Quote exactly, and only, the lines from the one with "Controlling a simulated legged" down to the one with "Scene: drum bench", both included.

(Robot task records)
-=-=-=-=-

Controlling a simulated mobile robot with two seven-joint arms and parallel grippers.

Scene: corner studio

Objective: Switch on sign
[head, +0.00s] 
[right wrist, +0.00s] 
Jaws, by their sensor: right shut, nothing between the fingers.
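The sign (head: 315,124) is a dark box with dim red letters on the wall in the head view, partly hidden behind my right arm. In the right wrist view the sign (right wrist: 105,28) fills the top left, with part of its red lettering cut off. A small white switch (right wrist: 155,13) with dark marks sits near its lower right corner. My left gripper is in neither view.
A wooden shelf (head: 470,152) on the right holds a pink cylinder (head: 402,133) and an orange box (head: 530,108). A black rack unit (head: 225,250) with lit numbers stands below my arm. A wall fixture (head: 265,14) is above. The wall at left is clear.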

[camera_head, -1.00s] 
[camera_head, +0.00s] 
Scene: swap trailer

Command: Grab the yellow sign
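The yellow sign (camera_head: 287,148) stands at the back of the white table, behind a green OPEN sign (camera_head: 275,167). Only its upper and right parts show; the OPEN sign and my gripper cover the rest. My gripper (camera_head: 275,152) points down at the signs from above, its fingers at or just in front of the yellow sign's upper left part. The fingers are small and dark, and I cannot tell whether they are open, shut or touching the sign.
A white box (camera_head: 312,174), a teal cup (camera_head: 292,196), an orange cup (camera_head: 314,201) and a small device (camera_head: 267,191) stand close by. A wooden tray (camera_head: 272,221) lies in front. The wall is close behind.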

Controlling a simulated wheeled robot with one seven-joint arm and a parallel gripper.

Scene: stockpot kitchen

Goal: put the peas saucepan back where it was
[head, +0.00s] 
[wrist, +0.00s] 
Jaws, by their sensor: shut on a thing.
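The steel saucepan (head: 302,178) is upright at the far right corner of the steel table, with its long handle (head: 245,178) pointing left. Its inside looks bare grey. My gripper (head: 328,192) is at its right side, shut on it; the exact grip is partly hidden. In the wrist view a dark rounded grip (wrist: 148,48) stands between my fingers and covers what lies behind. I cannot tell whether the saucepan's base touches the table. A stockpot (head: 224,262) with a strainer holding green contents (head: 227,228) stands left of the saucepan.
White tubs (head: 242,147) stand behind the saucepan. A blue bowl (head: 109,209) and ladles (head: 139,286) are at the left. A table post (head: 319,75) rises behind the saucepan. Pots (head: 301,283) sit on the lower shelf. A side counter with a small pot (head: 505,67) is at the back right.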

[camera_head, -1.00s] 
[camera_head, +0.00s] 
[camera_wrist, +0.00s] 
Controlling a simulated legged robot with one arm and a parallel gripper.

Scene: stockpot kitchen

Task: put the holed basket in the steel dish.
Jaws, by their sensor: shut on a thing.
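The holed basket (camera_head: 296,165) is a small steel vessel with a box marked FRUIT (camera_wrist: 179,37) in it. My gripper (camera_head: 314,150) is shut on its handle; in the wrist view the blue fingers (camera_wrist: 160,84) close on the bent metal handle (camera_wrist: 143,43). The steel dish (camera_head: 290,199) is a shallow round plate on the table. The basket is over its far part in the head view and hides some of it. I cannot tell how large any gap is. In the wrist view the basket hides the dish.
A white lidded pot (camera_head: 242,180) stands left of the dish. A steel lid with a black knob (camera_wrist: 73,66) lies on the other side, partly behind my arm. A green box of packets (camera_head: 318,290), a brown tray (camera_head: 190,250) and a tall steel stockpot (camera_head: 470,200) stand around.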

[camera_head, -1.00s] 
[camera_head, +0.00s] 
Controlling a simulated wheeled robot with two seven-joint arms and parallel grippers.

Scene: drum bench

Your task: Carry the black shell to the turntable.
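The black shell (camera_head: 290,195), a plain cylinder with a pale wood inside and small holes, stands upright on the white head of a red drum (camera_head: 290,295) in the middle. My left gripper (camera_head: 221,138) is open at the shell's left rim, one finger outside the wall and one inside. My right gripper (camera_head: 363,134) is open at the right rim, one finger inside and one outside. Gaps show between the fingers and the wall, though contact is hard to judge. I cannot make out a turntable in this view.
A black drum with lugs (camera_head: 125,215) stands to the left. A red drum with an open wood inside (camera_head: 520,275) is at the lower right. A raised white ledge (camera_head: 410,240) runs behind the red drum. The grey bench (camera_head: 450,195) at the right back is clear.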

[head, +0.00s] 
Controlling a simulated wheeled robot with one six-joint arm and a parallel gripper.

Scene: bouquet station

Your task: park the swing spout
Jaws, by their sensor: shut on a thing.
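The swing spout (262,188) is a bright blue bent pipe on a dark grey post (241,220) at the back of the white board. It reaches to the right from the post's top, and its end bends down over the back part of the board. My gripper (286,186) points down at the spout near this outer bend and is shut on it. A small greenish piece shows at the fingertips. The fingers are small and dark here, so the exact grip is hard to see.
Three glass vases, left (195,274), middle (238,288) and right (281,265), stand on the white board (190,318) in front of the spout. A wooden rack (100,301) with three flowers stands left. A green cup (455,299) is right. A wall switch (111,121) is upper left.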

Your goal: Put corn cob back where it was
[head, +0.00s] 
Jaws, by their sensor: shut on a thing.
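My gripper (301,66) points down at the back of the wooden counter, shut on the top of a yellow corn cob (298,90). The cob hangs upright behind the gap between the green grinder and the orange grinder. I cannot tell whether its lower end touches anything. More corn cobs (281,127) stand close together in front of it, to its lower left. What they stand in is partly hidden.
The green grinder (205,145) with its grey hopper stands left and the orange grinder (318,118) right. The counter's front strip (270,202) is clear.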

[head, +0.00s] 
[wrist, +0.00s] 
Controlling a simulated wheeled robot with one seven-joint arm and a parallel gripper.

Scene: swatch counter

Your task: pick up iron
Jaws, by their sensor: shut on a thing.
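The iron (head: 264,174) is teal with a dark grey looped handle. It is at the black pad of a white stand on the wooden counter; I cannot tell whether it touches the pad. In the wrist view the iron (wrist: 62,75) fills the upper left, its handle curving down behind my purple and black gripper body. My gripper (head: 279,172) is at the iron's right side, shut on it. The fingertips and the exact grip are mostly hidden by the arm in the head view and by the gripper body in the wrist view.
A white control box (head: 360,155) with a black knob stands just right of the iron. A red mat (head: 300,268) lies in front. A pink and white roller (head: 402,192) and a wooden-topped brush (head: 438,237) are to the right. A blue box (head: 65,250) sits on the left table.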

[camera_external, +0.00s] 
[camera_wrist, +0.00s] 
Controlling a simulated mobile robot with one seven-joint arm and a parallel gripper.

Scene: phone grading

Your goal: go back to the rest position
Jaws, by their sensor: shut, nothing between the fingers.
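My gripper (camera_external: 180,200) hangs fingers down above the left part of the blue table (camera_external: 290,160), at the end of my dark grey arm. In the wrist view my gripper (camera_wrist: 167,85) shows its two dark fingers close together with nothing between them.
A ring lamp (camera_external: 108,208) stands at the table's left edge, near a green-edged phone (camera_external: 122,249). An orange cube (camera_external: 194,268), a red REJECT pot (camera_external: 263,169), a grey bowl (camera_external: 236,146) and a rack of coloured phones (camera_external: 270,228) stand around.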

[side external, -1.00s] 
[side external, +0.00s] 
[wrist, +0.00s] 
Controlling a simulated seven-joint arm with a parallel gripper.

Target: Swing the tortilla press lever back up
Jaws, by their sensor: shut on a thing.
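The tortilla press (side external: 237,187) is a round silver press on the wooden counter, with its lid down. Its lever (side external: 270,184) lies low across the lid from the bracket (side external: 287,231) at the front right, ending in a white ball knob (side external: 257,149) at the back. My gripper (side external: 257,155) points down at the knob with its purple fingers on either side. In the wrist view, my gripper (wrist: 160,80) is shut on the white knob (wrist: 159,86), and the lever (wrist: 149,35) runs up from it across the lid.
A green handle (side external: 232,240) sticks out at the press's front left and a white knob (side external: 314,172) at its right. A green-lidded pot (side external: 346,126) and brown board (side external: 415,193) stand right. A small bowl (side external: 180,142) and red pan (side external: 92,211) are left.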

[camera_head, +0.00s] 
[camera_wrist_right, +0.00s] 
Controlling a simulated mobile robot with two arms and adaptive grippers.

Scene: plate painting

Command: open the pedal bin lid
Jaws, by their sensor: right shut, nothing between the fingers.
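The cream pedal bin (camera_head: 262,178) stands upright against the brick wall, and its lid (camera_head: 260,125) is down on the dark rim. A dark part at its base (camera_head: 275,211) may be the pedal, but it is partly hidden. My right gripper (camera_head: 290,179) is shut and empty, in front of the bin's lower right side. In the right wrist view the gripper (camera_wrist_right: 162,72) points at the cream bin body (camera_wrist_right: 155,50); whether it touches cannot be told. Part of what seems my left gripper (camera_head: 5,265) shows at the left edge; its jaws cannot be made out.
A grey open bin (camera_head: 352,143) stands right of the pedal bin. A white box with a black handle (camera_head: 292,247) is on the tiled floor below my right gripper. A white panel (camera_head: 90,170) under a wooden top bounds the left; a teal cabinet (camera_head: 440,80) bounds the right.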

-=-=-=-=-

WRITTEN REPLY
Controlling a simulated legged robot with one arm and a parallel gripper.

Scene: stockpot kitchen

Task: put the holed basket in the steel dish.
Jaws, by their sensor: shut on a thing.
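The holed basket (camera_head: 296,165) is a small steel vessel with a box marked FRUIT (camera_wrist: 179,37) in it. My gripper (camera_head: 314,150) is shut on its handle; in the wrist view the blue fingers (camera_wrist: 160,84) close on the bent metal handle (camera_wrist: 143,43). The steel dish (camera_head: 290,199) is a shallow round plate on the table. The basket is over its far part in the head view and hides some of it. I cannot tell how large any gap is. In the wrist view the basket hides the dish.
A white lidded pot (camera_head: 242,180) stands left of the dish. A steel lid with a black knob (camera_wrist: 73,66) lies on the other side, partly behind my arm. A green box of packets (camera_head: 318,290), a brown tray (camera_head: 190,250) and a tall steel stockpot (camera_head: 470,200) stand around.

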[camera_head, -1.00s] 
[camera_head, +0.00s] 
Controlling a simulated wheeled robot with two seven-joint arms and parallel grippers.

Scene: drum bench

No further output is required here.